Green’s got some of his songs on MySpace. Those songs come from different collections and albums. His song “Throwdown” is inspired by his experiences in New Orleans. It’s about a place near the Audubon Zoo. “I wrote it pre-Katrina,” he said. “Afterwards, it was just kind of crazy. Actually, that one’s really cool because it’s got Nigel Hall on it. He’s a pretty bad ass dude. He played drums on the Hot All Day song. He’s a multi-instrumentalist.”

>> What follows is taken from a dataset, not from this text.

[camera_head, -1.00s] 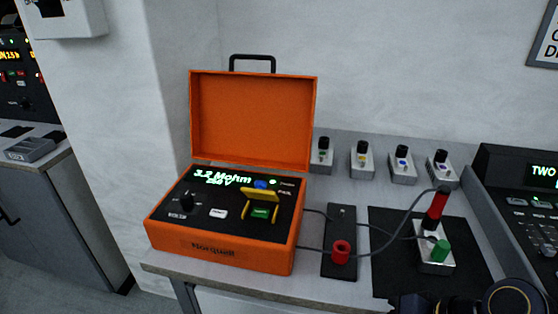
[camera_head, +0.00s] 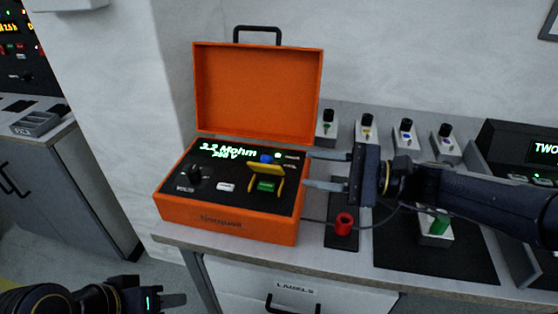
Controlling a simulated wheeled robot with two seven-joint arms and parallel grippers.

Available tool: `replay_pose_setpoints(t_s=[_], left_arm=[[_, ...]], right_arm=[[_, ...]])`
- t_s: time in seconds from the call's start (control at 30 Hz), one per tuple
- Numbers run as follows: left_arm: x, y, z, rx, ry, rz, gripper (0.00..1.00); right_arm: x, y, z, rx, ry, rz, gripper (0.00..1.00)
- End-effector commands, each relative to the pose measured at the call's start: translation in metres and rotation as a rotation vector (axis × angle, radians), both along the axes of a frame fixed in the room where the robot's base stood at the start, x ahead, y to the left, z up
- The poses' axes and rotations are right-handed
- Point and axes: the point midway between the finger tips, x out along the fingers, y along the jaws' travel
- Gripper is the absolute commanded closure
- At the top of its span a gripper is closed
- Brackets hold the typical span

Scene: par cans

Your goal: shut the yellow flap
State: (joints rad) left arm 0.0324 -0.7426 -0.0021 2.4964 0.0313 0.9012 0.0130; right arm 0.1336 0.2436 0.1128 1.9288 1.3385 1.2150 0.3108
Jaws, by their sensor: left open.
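The yellow flap (camera_head: 266,168) stands raised over a green button (camera_head: 266,186) on the black panel of the orange case (camera_head: 232,222). The case's lid is up. My right gripper (camera_head: 307,170) reaches in from the right. Its two fingers are apart and empty, pointing left, with their tips near the case's right edge, a little right of the flap. I cannot tell whether they touch the case. My left gripper (camera_head: 184,300) is low at the bottom edge, in front of the bench and far below the flap; it is open.
Several small switch boxes (camera_head: 405,138) line the bench behind my right arm. A red terminal (camera_head: 344,223) and a green one (camera_head: 439,222) stand to the right, with grey cables. A black knob (camera_head: 195,174) and a white button (camera_head: 226,186) are left of the flap.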

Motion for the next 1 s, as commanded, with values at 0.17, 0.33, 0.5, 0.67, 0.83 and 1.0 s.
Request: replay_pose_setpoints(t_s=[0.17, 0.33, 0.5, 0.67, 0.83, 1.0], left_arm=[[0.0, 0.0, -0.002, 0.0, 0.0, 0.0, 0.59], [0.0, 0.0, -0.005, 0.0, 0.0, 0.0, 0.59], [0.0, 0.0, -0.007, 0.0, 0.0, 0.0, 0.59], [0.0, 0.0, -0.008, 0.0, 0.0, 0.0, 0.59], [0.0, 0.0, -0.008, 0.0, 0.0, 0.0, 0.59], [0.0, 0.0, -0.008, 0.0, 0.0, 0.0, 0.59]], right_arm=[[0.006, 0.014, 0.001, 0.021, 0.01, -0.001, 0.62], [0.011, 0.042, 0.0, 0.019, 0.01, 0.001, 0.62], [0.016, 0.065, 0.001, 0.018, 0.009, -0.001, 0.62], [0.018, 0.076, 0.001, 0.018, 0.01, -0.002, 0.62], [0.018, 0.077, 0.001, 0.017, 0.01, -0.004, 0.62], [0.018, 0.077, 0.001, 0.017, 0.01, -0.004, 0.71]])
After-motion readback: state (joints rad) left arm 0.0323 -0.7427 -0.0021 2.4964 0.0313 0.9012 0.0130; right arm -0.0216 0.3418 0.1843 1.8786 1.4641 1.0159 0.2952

“Taste Like Momma’s” is about barbeque with a bit of double entendre. “I don’t know how to explain it,” he said. “When you’re a songwriter, it’s just an affliction I’ve had for a while. What’s the other one? Oh, ’Three Leagues Deep.’ That’s about being at the bottom of ocean. They just come out. Those were all just easy to write. They just kind of happened.”
Green’s life in music may seem haphazard. He wound up in New Orleans. He discovered blues there. He connected it to his Native America roots. Then he moved back to Maine. Green is a driving force of creativity, inspired by blues and his own primal instincts and talent, and he maybe the state of Maine’s best kept secret.
Editor’s Note: The koto is a Japanese traditional instrument. Chinese culture had a similar instrument called zheng at around the same time period. –B.C.